Die Revision wird zurückgewiesen.

Die klagende Partei ist schuldig, der beklagten Partei die mit 2.340 EUR (darin 390 EUR USt) bestimmten Kosten der Revisionsbeantwortung binnen 14 Tagen zu ersetzen.

Text

Begründung:

[1] Der Kläger war langjähriger Kunde der beklagten Bank und hatte bei ihr ein Konto sowie mehrere Sparbücher. Im November 2019 wollte er erspartes Geld in Gold anlegen und entschied sich nach einem Beratungsgespräch zum Kauf von Philharmoniker-Goldmünzen. Er sprach mit dem Kundenberater auch über Verwahrungsmöglichkeiten in der Filiale. Der Berater wies den Kläger auf die Safes im Keller sowie die notwendige Abklärung einer Versicherungsdeckung hin. Der Kläger fragte auch nach Sparkassenbuchschließfächern und der Berater erklärte ihm, dass diese ausschließlich für die Verwahrung von Sparbüchern geeignet seien. Die Sparkassenbuchschließfächer seien nicht alarmgesichert, während sich die im Keller befindlichen Safes hinter einer Tresortüre befänden, alarmgesichert und videoüberwacht seien. Er klärte den Kläger auch darüber auf, dass das Sparkassenbuchschließfach rund 12 EUR pro Jahr und die Safes im Keller je nach Verfügbarkeit zwischen 70 und 150 EUR pro Jahr kosteten und dass die Safes im Keller nur gemeinsam mit einem Bankmitarbeiter zugänglich seien.

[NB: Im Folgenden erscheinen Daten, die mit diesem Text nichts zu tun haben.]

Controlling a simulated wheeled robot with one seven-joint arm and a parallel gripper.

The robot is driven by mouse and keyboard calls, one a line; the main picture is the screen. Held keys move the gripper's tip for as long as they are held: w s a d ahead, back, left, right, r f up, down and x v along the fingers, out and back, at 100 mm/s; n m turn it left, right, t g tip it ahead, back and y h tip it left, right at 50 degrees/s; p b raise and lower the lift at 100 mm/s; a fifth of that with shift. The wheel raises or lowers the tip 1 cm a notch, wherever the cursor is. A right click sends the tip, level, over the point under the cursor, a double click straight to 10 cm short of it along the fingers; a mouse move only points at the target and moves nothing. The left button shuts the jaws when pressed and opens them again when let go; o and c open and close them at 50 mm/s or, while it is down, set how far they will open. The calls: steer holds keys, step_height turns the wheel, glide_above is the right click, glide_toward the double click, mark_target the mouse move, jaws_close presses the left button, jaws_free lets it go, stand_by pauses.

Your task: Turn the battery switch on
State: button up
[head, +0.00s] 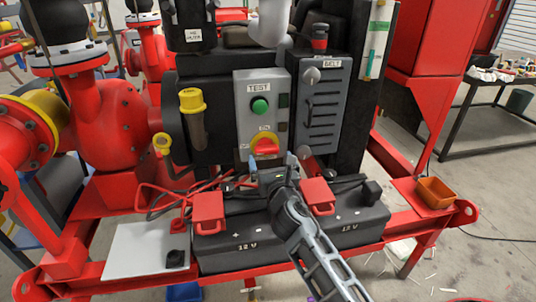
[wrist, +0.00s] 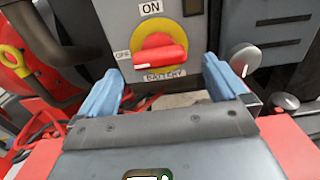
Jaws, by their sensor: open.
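The battery switch is a red handle (wrist: 160,54) on a round yellow plate on the grey panel. The handle lies roughly level, its white-marked end toward the "OFF" label on the left. The "ON" label is above and "BATTERY" below. In the head view the switch (head: 265,145) sits low on the panel, under the green TEST button (head: 260,106). My gripper (wrist: 162,68) is open and empty, its two blue fingers apart, just below and either side of the handle. In the head view my gripper (head: 272,166) is just below the switch; contact is not visible.
A grey louvred "BELT" box (head: 322,105) with a handle is to the right. A yellow-capped pipe (head: 192,101) is left. Red and black cables lie around the batteries.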

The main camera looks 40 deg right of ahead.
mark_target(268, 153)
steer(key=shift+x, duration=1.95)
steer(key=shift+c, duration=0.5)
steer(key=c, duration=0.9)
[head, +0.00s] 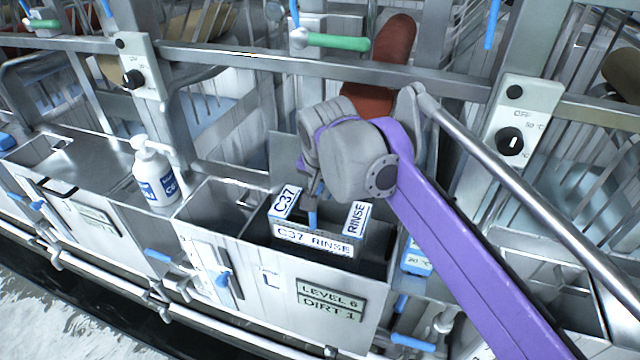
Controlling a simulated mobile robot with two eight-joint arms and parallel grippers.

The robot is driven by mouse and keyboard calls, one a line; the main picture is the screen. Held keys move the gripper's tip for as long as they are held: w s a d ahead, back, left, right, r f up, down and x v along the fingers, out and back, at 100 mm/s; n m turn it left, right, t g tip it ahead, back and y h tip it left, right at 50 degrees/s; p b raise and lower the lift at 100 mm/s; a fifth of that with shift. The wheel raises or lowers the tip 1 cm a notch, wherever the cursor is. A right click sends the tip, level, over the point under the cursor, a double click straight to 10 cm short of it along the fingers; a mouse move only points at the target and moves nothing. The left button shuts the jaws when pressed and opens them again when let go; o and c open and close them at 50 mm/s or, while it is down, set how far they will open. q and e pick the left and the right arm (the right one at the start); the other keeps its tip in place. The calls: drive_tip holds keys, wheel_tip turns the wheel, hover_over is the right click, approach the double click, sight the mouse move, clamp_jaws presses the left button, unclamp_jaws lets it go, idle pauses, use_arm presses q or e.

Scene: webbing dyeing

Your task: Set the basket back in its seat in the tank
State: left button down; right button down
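The basket (313,241) carries white labels reading "C37", "RINSE" and "C37 RINSE". It sits at the mouth of the steel tank (262,285), whose front plate reads "LEVEL 6 DIRT 1". Its rim shows above the dark opening; its lower part and its seat are hidden. My right arm, purple with a grey wrist, reaches in from the right. My right gripper (311,188) points down over the basket, mostly hidden behind the wrist. A blue upright piece (312,218) shows below it. I cannot tell whether the fingers grip anything. My left gripper is out of view.
A white bottle with a blue label (156,172) stands left of the tank on the steel ledge. A metal rail (300,62), a green-handled valve (335,41) and a dial panel (515,135) lie behind. Blue-handled valves and pipes run along the front.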

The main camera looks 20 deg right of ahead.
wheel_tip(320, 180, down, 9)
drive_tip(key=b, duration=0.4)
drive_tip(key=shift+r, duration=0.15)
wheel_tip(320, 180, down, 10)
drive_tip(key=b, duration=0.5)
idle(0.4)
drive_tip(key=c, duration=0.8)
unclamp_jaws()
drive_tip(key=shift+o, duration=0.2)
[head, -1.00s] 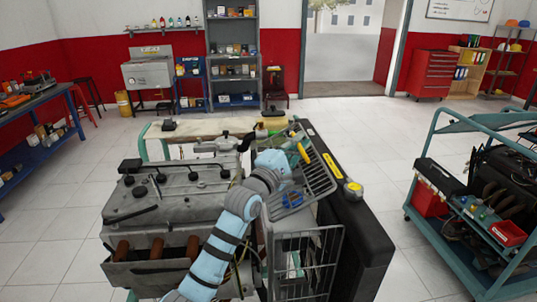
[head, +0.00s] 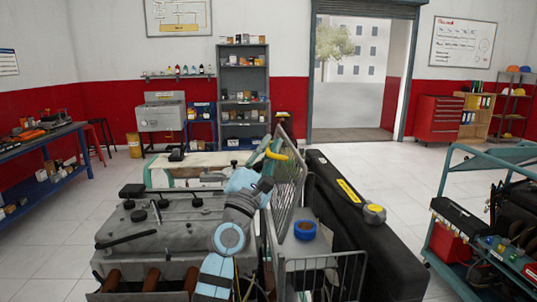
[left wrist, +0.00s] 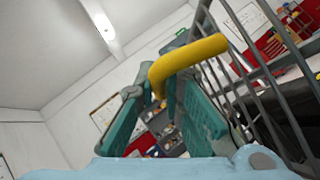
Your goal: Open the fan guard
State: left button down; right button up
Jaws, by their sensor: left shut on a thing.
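The fan guard (head: 289,182) is a grey wire grille on the engine trainer, between the engine block and the long black radiator. It stands steeply upright and shows edge-on in the head view. Its yellow handle (head: 277,156) is at the upper left. My left gripper (head: 266,147) is shut on this handle. In the left wrist view the yellow handle (left wrist: 185,58) passes between the teal fingers (left wrist: 160,103), with the grille bars at the right. A blue ring (head: 305,229) shows beside the guard's lower part. My right gripper is not in view.
The engine block (head: 170,225) is left of the guard. The black radiator (head: 370,245) is at its right, with a yellow label. A lower wire grille (head: 325,275) stands in front. Another trainer cart (head: 480,215) is at the far right, with clear floor between.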

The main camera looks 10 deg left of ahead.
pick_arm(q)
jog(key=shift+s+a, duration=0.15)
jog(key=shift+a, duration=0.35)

[2] Der Kläger bestellte zunächst Goldmünzen im Wert von rund 30.000 EUR. Etwa zwei Wochen später kam er erneut in die Filiale und teilte mit, dass er ein Sparkassenbuchschließfach eröffnen wolle. Dazu schloss er eine schriftliche Benützungsvereinbarung, die auszugsweise lautet „[…] Ich nehme zur Kenntnis, dass ausschließlich Sparbücher und Sparkarten der Sparkasse [...] im Sparbuchschließfach verwahrt werden dürfen. Der Inhalt des Sparkassenbuchschließfaches ist nicht versichert, da die Sparbücher/-karten durch Losungswort bzw. Unterschrift gesichert sind“. Der Kundenbetreuer besprach diese Benützungsvereinbarung mit dem Kläger inhaltlich und wies ihn erneut ausdrücklich darauf hin, dass dort nur Sparbücher und Sparkarten verwahrt werden dürften. Er übergab ihm auch die Bedingungen für die Überlassung von Sparbuchschließfächern, in denen festgehalten ist, dass das Kreditinstitut keine Verschlusskontrolle ausübt und es „keine Verpflichtung zu einer Benützungskontrolle“ übernimmt.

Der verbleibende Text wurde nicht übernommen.